Pendant plusieurs années, leur complémentarité a fait la force de l’entreprise. Mais derrière la réussite, des tensions silencieuses se sont accumulées. Paul reprochait à Marc de promettre trop aux clients sans mesurer les capacités réelles de production. Marc trouvait Paul rigide et incapable de voir plus loin que ses lignes de code. Julien, lui, s’efforçait de maintenir l’équilibre, mais voyait bien que la relation entre ses deux associés se dégradait.
Le point de rupture a eu lieu lors d’une réunion de direction. Ce jour-là, devant l’équipe, Paul a reproché à Marc de “saboter le projet” en refusant d’allouer des ressources supplémentaires à une mission stratégique. Marc a répliqué en l’accusant de “dramatiser pour cacher ses erreurs”. L’échange a dégénéré en attaque personnelle. Devant les salariés médusés, les deux associés ont exposé au grand jour un conflit qui couvait depuis longtemps.
À partir de là, les échanges directs ont cessé. Paul et Marc ne s’adressaient plus la parole, se contentant de passer par Julien pour transmettre leurs messages. Les réunions devenaient glaciales, les décisions se prenaient au ralenti, et la confiance mutuelle, ciment de leur association, semblait définitivement brisée.
L’origine du conflit ? Une atteinte à la personne et à la relation. Les désaccords techniques ou commerciaux avaient laissé place à des blessures profondes liées au respect et à la reconnaissance.
Le frein à la médiation : la peur de perdre la face
Face à cette impasse, Julien a proposé de recourir à un médiateur. Sa suggestion semblait de bon sens : l’entreprise avait besoin de retrouver de la fluidité relationnelle pour continuer à avancer.
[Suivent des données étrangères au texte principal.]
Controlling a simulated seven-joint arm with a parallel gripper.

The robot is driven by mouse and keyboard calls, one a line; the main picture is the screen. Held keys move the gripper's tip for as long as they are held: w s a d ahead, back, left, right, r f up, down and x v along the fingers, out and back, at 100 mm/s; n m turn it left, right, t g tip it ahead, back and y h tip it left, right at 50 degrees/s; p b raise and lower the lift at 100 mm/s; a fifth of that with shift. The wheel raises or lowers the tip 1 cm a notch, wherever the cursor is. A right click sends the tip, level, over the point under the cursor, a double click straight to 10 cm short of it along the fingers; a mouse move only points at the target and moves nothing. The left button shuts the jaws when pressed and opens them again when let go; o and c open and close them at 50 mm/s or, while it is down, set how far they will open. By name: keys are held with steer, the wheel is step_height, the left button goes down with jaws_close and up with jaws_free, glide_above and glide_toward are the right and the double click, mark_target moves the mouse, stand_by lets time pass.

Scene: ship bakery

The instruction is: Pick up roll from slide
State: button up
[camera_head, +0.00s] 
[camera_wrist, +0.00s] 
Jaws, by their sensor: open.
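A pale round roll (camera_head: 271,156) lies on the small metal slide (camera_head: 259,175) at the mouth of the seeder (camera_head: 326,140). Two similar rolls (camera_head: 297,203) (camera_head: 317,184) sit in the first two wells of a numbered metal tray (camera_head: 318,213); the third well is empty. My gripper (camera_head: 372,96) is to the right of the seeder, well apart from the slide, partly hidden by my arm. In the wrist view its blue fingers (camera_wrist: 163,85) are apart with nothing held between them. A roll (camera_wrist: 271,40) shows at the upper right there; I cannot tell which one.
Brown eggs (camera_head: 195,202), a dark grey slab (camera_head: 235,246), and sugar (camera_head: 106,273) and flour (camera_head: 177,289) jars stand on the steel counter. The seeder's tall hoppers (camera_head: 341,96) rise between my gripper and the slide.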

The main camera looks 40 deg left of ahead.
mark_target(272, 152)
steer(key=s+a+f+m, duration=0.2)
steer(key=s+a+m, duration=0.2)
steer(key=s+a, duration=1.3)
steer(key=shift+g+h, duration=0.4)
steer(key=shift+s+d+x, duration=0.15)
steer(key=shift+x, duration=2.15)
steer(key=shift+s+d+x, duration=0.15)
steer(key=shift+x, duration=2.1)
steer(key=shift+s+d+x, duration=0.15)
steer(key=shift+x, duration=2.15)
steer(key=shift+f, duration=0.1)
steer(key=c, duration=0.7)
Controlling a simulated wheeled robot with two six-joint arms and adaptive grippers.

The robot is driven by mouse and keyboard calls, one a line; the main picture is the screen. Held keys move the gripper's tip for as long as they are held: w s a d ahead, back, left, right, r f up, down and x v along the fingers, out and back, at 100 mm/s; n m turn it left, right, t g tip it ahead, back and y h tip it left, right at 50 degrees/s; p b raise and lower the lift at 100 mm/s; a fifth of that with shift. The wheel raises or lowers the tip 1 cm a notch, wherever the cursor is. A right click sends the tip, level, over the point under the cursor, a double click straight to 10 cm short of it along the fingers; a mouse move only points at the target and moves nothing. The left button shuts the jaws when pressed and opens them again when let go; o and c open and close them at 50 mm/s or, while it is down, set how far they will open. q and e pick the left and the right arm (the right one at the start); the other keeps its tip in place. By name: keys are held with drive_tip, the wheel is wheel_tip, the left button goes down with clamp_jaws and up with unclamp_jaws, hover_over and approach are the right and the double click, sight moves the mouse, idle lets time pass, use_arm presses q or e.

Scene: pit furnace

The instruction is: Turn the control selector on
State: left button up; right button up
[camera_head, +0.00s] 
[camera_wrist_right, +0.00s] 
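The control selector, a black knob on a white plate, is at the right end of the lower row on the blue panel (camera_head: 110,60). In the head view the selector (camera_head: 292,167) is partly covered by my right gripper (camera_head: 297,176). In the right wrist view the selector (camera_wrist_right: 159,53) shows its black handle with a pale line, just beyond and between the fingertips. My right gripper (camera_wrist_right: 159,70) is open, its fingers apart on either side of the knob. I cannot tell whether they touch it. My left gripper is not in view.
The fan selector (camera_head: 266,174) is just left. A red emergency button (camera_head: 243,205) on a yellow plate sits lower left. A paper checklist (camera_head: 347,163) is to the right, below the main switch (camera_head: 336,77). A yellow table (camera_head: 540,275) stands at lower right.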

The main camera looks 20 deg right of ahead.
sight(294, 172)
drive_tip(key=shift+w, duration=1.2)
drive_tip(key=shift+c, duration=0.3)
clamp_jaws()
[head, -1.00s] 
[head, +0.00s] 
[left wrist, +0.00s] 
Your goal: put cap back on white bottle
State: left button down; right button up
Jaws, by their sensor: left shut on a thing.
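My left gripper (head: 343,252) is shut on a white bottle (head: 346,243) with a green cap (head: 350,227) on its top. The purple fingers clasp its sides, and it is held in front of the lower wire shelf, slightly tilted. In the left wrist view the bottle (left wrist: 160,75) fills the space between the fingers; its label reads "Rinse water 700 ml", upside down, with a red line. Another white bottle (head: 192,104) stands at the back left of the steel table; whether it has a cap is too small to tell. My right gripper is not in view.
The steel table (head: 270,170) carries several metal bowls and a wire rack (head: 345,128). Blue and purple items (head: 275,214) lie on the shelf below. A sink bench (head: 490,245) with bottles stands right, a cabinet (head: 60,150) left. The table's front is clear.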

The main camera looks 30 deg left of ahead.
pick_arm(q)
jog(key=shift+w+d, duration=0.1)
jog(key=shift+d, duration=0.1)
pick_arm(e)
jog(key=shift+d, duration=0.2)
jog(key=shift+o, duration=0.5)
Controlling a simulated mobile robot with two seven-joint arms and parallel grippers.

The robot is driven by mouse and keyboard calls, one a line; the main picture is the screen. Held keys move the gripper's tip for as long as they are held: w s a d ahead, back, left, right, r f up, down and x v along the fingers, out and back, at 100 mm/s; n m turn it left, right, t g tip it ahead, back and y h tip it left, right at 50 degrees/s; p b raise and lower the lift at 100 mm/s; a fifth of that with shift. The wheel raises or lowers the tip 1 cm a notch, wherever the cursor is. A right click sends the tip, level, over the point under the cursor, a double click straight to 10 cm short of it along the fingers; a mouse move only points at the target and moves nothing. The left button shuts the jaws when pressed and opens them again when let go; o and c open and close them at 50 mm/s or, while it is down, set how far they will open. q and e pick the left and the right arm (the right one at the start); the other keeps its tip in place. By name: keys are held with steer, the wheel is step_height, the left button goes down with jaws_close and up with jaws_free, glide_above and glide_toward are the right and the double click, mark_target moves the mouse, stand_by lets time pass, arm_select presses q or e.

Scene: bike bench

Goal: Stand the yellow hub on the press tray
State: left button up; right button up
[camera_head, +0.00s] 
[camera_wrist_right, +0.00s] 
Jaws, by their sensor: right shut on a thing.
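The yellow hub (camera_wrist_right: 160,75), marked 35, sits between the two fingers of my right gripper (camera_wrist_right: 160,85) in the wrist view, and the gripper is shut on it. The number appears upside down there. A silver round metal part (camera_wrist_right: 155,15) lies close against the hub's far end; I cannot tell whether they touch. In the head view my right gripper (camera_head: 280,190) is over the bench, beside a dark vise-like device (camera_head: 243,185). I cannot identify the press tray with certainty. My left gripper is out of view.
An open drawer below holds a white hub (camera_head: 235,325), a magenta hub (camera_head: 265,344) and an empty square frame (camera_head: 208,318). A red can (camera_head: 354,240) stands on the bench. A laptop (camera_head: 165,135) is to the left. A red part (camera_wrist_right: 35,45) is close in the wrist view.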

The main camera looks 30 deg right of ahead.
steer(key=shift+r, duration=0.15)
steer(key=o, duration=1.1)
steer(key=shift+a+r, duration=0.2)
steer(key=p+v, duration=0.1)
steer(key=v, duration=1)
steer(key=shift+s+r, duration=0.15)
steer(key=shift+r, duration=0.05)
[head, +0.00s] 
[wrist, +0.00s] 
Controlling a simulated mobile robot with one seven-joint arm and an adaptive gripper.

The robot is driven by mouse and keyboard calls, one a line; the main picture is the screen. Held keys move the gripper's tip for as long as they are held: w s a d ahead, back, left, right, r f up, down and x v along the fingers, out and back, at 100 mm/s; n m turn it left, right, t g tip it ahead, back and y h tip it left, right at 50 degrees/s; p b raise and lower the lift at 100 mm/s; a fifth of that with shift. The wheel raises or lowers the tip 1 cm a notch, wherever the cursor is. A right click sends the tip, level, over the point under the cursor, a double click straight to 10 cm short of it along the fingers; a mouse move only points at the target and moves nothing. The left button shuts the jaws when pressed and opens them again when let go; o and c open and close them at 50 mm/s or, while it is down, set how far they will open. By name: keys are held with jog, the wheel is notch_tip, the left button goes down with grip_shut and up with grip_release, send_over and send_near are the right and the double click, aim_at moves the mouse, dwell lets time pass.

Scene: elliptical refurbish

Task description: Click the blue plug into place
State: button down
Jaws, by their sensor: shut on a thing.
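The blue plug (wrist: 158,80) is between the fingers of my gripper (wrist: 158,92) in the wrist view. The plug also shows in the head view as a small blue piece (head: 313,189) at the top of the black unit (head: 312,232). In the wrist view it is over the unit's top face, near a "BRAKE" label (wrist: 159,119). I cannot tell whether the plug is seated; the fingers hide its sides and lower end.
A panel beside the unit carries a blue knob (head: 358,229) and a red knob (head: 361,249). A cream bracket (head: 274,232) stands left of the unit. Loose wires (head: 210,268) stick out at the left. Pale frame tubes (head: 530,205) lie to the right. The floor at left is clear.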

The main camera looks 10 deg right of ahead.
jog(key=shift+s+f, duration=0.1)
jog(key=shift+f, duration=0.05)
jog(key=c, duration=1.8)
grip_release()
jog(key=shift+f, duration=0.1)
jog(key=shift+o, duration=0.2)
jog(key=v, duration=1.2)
Mais Marc s’y est fermement opposé.
Pourquoi ? Parce qu’il craignait de perdre la face.
Dans son esprit, accepter une médiation revenait à reconnaître qu’il avait eu tort. Lui, le commercial, l’homme de l’image, ne voulait pas apparaître comme celui qui cède. Il redoutait que ses équipes interprètent cette démarche comme un signe de faiblesse.
Cette peur est fréquente. De nombreuses personnes confondent médiation et compromis forcé. Elles imaginent que le médiateur va les pousser à “capituler” ou à “faire amende honorable” devant l’autre. C’est mal me connaître et c’est ignorer le processus de la médiation. En réalité, la médiation n’impose aucune solution. Elle crée un espace sécurisé où chacun garde la maîtrise de ce qu’il dit et accepte.
Mais pour Marc, prisonnier de sa représentation, l’idée même de s’asseoir en médiation équivalait à une humiliation. Ce frein a retardé de plusieurs semaines le démarrage du processus, aggravant encore la tension et l’isolement entre associés.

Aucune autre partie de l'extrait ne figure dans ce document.